Environmental stresses from land development, water demands, air pollution and harvesting of marine and other species increasingly threaten our common ecological wealth. Examples of the latter include degradation of water quality on account of agricultural and developed land uses, loss of habitat and species abundance as land cover is modified or water is diverted to urban and agricultural use, and depletion of species from over harvesting. Studies analysing ecosystem goods and services have been prepared so as to make these ecological changes and their economic implications visible to the decision makers. Land and water are the basic natural resources for biomass production and they constitute the core of any ecological system. The very base of production is under great stress in many parts of our country due to severe biotic pressure and ever intensifying development as evident from the current and projected scenarios.
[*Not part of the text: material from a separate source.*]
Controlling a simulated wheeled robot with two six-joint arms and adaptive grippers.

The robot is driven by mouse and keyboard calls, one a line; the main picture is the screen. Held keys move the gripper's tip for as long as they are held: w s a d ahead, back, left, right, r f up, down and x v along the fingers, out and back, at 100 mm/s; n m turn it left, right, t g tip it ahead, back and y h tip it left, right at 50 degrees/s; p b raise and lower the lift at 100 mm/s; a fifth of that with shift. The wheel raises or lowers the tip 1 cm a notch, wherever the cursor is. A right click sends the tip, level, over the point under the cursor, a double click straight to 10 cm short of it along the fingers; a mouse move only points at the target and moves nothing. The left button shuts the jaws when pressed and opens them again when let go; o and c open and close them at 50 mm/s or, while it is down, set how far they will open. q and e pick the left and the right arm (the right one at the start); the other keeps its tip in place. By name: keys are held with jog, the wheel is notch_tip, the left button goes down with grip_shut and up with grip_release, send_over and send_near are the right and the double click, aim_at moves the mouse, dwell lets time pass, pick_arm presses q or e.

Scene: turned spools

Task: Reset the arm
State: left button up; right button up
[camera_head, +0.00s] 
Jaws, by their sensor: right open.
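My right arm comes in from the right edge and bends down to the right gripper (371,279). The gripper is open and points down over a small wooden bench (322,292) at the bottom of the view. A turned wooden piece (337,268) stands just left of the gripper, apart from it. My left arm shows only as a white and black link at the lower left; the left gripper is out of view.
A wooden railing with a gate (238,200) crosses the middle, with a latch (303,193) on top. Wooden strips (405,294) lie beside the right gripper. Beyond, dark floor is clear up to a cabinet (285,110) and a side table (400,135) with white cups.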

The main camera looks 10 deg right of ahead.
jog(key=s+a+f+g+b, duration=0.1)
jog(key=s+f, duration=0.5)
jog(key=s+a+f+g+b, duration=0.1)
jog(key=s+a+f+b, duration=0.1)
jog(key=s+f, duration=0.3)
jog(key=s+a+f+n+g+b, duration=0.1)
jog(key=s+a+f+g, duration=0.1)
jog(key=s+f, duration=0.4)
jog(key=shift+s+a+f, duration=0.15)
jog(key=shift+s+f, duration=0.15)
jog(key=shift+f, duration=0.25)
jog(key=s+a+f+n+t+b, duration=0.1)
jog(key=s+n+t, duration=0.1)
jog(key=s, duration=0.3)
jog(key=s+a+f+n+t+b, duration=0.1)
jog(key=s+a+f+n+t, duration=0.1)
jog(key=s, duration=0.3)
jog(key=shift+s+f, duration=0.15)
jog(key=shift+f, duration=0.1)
Ecosystem Service Valuation (ESV) is being developed as a vehicle to integrate ecological understanding and economic considerations. It is a holistic approach for quantifying the monetary value of these services so that various stakeholders including land owners, planners and policy makers can better understand the trade-offs when altering natural ecosystems. The key to understanding the importance of ecosystems and incorporating this understanding in economic and other policy decision making processes is to establish a link between a given ecosystem and its goods and services and their valuation by the society.
Various policy choices are available to reduce the degradation of ecosystem services and retain their benefits. These include regulatory approaches such as establishing ‘no take’ zones in fisheries, technological approaches such as promoting drip irrigation systems and economic approaches which may include assigning private property rights to the resource and enabling the owners to charge for the use of the service. In recent years, there has been an increase in the use of economic instruments to promote the conservation of ecosystem services. In some cases, the producers of services that were formerly free have now started being compensated by the government for providing these services.
With the combined efforts of local communities, civil society, research communities, governments and international organisations, regular collection and analysis of data on ecosystem services has become fundamental to making informed decisions on issues that affect or are affected by ecosystem health. The Millennium Ecosystem Assessment provides a framework for tracking the status and trends of ecosystem services. The challenge is to establish regular monitoring and assessment of services at all scales and to fill in the gaps identified in the assessment. Any future ecosystem monitoring and assessment needs to draw on both traditional and scientific knowledge, and emphasize the links between ecosystems and people. New technologies, such as web-based interfaces that display spatially referenced information on a virtual globe provide ways to share, analyse and disseminate information across different levels.
The decisions on management and use of ecosystem services are influenced by various actors such as government, international donors and conservation groups. However, it is increasingly being recognized that more bottom-up approaches involving local communities are required in decision-making processes.